Untuk mendapatkan kembali deposit US $ 4.000, setiap pendaki gunung yang mendaki di atas base camp Everest diharuskan untuk membawa 8kg sampah bersama mereka – tetapi sampah terus meningkat. Tim pembersihan telah mengumpulkan semuanya mulai dari bungkus plastik dan kertas hingga botol kaca dan kaleng, sementara sebuah studi tahun 2020 yang diterbitkan dalam jurnal One Earth menemukan mikroplastik di sungai dan perairan salju di Everest.
“Ada kurangnya mekanisme pengaturan yang efektif di Himalaya tinggi Nepal,” kata Shilshila Acharya, salah satu pendiri Avni Centre for Sustainability, yang mendaur ulang limbah gunung.
“Badan pemantau limbah hanya ada di Gunung Everest dan tidak ada di gunung lain. Sulit untuk memantau di base camp, dan area di atasnya bahkan lebih sulit untuk diatur.”
Acharya memperkirakan ada sekitar 1.000 ton sampah dan sekitar 350 hingga 400 mayat di pegunungan Nepal.
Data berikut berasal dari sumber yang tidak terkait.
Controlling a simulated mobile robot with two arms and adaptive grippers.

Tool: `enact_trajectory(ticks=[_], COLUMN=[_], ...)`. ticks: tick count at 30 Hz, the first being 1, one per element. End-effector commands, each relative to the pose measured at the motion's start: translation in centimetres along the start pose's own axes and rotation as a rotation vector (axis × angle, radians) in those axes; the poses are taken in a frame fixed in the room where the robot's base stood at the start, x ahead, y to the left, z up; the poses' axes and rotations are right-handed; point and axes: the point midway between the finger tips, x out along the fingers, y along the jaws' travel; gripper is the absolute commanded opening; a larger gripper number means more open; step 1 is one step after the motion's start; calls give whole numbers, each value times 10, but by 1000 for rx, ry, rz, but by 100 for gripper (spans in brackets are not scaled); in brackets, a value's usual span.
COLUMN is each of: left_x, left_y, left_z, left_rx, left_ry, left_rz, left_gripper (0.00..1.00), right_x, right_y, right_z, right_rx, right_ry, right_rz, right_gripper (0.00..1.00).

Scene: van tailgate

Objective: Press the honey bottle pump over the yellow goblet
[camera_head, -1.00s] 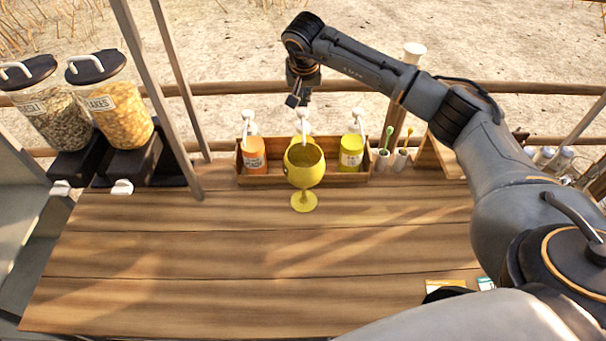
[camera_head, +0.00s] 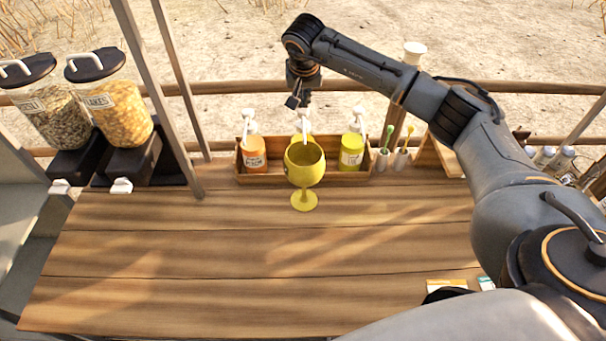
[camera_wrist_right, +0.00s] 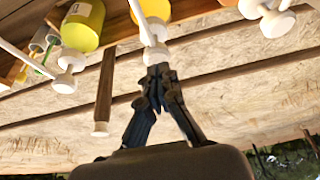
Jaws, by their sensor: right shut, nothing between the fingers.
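The yellow goblet (camera_head: 304,165) stands upright on the table, in front of the middle pump bottle and hiding most of it. That bottle's white pump (camera_head: 303,116) shows above the goblet's rim. In the right wrist view its body is amber-yellow (camera_wrist_right: 151,9), with the white pump head (camera_wrist_right: 155,50) at my fingertips. No label there is readable. My right gripper (camera_head: 297,102) points down over this pump, shut and empty; its fingertips (camera_wrist_right: 160,72) meet at or very near the pump head, and contact is unclear. My left gripper is not in view.
An orange pump bottle (camera_head: 254,153) and a yellow one (camera_head: 351,151) flank the middle bottle in a wooden box (camera_head: 285,181). Small cups with spoons (camera_head: 402,158) stand at its right. Cereal dispensers (camera_head: 117,110) and a post are at the left.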

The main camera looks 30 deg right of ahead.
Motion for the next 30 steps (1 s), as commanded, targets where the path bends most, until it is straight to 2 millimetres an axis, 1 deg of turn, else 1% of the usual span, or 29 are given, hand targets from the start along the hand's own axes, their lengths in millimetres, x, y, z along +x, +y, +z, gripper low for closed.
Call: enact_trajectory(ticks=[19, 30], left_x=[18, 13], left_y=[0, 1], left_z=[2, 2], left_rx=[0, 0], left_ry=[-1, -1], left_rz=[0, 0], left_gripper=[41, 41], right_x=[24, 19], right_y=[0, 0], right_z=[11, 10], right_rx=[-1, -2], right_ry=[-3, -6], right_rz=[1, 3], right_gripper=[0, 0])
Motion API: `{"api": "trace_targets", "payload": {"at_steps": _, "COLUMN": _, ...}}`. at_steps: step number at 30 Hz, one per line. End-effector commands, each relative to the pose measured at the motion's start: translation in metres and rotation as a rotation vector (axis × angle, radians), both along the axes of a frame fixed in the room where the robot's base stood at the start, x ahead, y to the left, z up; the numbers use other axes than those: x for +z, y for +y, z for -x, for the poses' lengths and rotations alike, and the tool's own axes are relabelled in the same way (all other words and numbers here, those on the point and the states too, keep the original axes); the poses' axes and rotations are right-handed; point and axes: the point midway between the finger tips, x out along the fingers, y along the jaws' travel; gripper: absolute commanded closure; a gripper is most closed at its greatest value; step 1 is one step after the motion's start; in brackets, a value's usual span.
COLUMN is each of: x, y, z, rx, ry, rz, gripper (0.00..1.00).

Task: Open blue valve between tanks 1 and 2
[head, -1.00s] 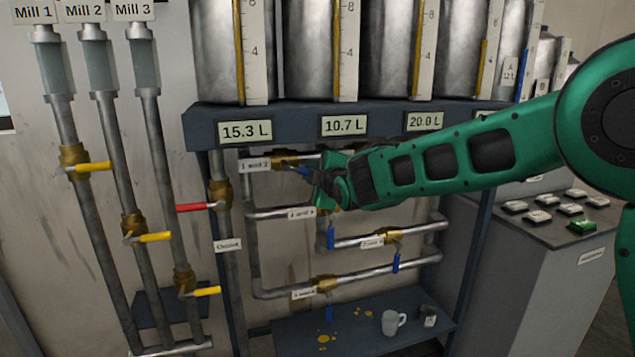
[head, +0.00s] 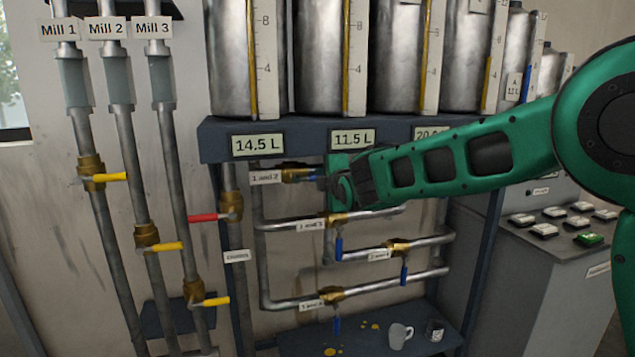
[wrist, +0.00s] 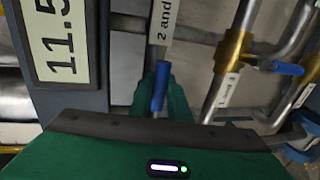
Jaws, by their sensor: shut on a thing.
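The blue valve (head: 298,174) is brass with a blue handle, beside the "1 and 2" label (head: 267,177) under the 14.5 L and 11.5 L displays. Its handle (wrist: 160,85) points right, about in line with its pipe. My gripper (head: 327,181) reaches in from the right and is shut on this handle. In the wrist view my green fingers (wrist: 160,97) stand on either side of it. The valve body is hidden there, and my gripper covers part of the handle in the head view.
Below are other blue-handled valves (head: 338,219), (head: 398,247), (head: 331,294), their handles hanging down. A red-handled valve (head: 230,212) and yellow-handled mill valves (head: 92,173) stand left. A mug (head: 400,336) sits on the lower shelf (head: 300,343). A button console (head: 545,250) stands right.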

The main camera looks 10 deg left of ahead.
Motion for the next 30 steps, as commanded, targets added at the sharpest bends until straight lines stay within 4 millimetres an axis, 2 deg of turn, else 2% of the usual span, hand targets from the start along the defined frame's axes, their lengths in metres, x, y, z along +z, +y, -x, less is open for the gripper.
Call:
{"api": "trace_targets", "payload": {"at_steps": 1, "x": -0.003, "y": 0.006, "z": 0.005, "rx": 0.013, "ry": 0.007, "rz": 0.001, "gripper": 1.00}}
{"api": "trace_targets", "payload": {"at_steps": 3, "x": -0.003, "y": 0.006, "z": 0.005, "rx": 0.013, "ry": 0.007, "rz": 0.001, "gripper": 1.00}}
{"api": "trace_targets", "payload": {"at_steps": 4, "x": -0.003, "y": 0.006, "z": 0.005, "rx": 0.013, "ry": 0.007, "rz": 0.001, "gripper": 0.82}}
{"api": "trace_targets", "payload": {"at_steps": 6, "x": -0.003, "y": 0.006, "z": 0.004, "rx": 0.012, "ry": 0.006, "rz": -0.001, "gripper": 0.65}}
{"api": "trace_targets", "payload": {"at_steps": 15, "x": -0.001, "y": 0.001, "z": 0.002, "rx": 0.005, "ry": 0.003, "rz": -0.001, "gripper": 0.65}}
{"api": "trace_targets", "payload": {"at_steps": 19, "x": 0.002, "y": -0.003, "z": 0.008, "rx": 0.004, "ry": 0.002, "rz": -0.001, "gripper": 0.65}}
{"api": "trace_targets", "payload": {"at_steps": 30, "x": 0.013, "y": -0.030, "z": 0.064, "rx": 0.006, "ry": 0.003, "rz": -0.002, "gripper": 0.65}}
Tentara Nepal, bagian dari proyek pembersihan sejak 2019, berencana untuk mengumpulkan lebih dari 10 ton limbah dan menurunkan setidaknya lima mayat dari puncak Everest, Lhotse dan Nuptse tahun ini, menurut mayor tentara dan pemimpin kampanye Aditya Karki.
Organisasi nirlaba yang dipimpin masyarakat setempat, Komite Pengendalian Polusi Sagarmatha bertanggung jawab atas pembersihan di sekitar Everest Base Camp, serta jalur trekking dan pemukiman yang mengarah ke sana.
Sebuah tim beranggotakan 30 orang, termasuk personel militer dan pendaki Nepal, terlibat dalam inisiatif ini, dengan sekitar 15 pendaki gunung Sherpa mengumpulkan sampah di berbagai ketinggian hampir sampai ke puncak. Setiap orang membawa sekitar 12kg sampah, yang dipisahkan menjadi barang-barang biodegradable dan non-biodegradable di Base Camp sebelum dikirim ke Kathmandu untuk didaur ulang.
“Tetapi membawa mayat lebih berisiko – kita harus berhati-hati dalam menjunjung tinggi martabat orang mati dan keselamatan orang-orang kita,” kata Karki, menambahkan bahwa dua anggota tim Sherpa-nya meninggal tahun lalu selama misi. “Kami membutuhkan sekitar 12 orang yang terlatih khusus untuk menurunkan satu mayat, tergantung pada rute dan gunung.”
Mulai tahun ini, kota pedesaan Pasang Lhamu, yang mengawasi sebagian besar wilayah Everest, mewajibkan kantong kotoran bagi pendaki.
Tetapi kebijakan semacam itu agak terlambat, menurut Sushil Khadka, salah satu pendiri Avni Ventures, yang mendaur ulang limbah gunung. Pemerintah harus secara ketat meminta pertanggungjawaban perusahaan ekspedisi atas limbah, katanya.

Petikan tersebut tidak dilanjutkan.